--- begin RECORDS TO USE ---

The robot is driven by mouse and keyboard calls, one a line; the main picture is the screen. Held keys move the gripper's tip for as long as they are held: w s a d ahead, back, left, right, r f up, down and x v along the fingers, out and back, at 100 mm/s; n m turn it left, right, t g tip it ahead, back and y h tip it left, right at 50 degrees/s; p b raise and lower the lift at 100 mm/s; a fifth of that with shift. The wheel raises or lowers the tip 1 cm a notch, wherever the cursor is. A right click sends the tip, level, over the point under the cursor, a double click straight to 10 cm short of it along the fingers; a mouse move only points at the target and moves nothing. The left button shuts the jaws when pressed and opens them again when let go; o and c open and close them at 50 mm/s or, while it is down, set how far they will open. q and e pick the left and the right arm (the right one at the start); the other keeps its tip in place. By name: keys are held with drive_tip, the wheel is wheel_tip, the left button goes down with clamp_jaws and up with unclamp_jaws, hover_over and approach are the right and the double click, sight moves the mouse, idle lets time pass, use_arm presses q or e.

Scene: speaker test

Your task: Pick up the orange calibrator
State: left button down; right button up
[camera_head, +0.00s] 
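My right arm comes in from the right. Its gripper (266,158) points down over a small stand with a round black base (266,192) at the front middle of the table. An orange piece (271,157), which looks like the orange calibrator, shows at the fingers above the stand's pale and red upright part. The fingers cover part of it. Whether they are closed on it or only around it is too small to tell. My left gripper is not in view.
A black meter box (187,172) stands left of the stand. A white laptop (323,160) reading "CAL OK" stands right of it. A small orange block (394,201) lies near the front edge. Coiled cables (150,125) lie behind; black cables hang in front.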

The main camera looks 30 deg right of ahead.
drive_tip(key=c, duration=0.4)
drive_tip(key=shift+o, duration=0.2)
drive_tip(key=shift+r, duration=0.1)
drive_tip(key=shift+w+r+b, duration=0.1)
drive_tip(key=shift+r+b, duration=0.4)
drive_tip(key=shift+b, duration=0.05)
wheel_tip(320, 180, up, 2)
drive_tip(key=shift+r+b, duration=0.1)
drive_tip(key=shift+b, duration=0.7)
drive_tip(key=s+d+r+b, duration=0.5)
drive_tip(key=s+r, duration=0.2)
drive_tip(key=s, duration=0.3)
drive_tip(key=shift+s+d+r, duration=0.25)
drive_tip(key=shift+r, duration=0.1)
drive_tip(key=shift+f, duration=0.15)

--- end RECORDS TO USE ---
--- begin RECORDS TO USE ---

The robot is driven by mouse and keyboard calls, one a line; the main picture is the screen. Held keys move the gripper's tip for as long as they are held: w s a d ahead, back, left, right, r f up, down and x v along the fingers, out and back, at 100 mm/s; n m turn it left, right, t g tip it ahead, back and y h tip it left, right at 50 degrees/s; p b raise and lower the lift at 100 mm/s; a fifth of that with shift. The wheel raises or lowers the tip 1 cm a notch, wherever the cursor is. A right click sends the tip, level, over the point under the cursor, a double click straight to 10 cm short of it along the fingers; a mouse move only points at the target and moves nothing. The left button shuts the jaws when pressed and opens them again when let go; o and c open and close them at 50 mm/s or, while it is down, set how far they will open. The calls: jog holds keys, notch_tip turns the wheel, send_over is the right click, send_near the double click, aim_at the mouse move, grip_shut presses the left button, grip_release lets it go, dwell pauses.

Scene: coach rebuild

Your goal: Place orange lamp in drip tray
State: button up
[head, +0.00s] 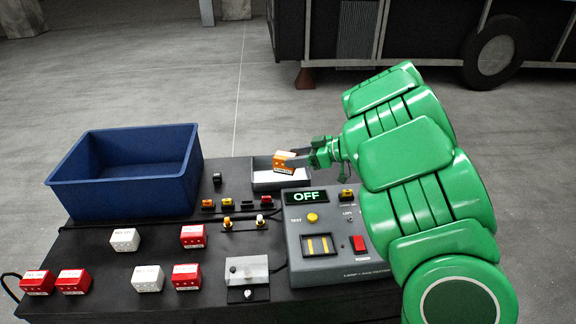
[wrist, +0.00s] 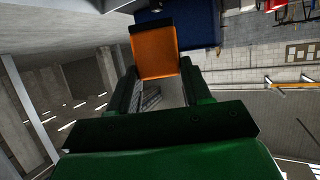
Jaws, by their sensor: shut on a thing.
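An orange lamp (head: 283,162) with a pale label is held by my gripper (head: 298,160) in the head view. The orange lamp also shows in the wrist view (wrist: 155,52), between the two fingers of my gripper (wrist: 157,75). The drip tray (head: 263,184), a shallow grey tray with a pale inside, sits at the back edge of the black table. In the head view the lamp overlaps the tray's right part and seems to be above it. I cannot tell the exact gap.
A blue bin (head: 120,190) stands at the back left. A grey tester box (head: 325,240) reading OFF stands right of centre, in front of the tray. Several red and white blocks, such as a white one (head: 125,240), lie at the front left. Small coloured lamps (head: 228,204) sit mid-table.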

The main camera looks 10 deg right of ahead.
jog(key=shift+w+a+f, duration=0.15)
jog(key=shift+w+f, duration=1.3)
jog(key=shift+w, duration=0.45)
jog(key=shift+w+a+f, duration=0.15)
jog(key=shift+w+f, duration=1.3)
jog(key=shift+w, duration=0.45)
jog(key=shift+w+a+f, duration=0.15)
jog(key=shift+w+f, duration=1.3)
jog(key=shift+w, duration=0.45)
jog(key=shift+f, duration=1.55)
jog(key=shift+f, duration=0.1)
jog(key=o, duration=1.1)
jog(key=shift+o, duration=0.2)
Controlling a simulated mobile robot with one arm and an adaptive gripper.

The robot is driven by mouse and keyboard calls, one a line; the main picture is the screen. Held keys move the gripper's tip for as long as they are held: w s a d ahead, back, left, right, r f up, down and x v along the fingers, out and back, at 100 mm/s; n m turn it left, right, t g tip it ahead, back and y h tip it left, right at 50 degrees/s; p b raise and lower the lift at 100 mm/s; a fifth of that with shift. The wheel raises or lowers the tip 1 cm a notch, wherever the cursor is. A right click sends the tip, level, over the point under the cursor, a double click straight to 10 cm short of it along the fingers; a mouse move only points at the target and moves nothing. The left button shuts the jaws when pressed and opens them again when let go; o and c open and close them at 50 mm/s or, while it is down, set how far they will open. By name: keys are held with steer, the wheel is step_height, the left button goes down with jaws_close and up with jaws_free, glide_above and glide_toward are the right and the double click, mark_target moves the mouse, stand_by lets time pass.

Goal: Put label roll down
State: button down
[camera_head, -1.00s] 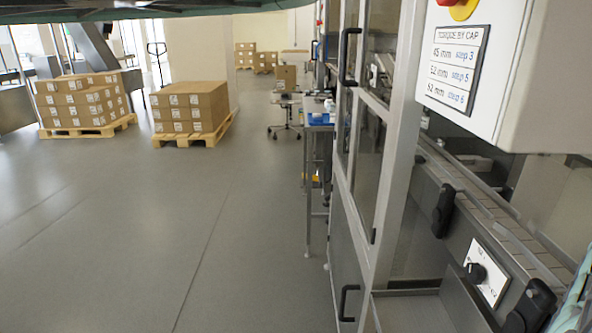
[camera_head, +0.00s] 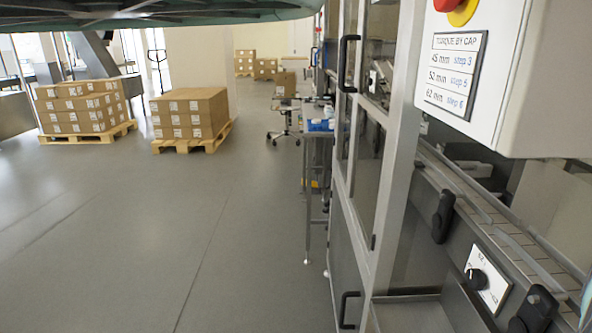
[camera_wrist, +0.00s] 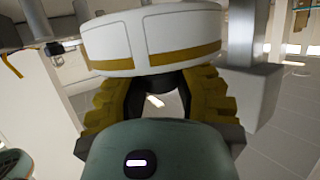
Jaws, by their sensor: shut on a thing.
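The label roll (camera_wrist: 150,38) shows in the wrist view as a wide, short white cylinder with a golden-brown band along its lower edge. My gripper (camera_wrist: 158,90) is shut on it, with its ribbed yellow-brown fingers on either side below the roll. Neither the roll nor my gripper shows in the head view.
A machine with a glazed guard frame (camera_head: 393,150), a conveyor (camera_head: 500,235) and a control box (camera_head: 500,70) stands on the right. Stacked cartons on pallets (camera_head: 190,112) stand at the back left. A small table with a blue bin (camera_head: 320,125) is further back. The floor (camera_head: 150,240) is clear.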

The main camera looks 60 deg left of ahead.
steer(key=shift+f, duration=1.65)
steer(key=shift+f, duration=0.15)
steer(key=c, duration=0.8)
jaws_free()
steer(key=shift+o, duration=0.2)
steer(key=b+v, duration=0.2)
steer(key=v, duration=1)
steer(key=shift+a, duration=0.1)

--- end RECORDS TO USE ---

▶ [OBJECTIVE]: Which lines above hold the word "Your"? Copy each of them.

▶ [TASK SOLUTION]:
Your task: Pick up the orange calibrator
Your goal: Place orange lamp in drip tray

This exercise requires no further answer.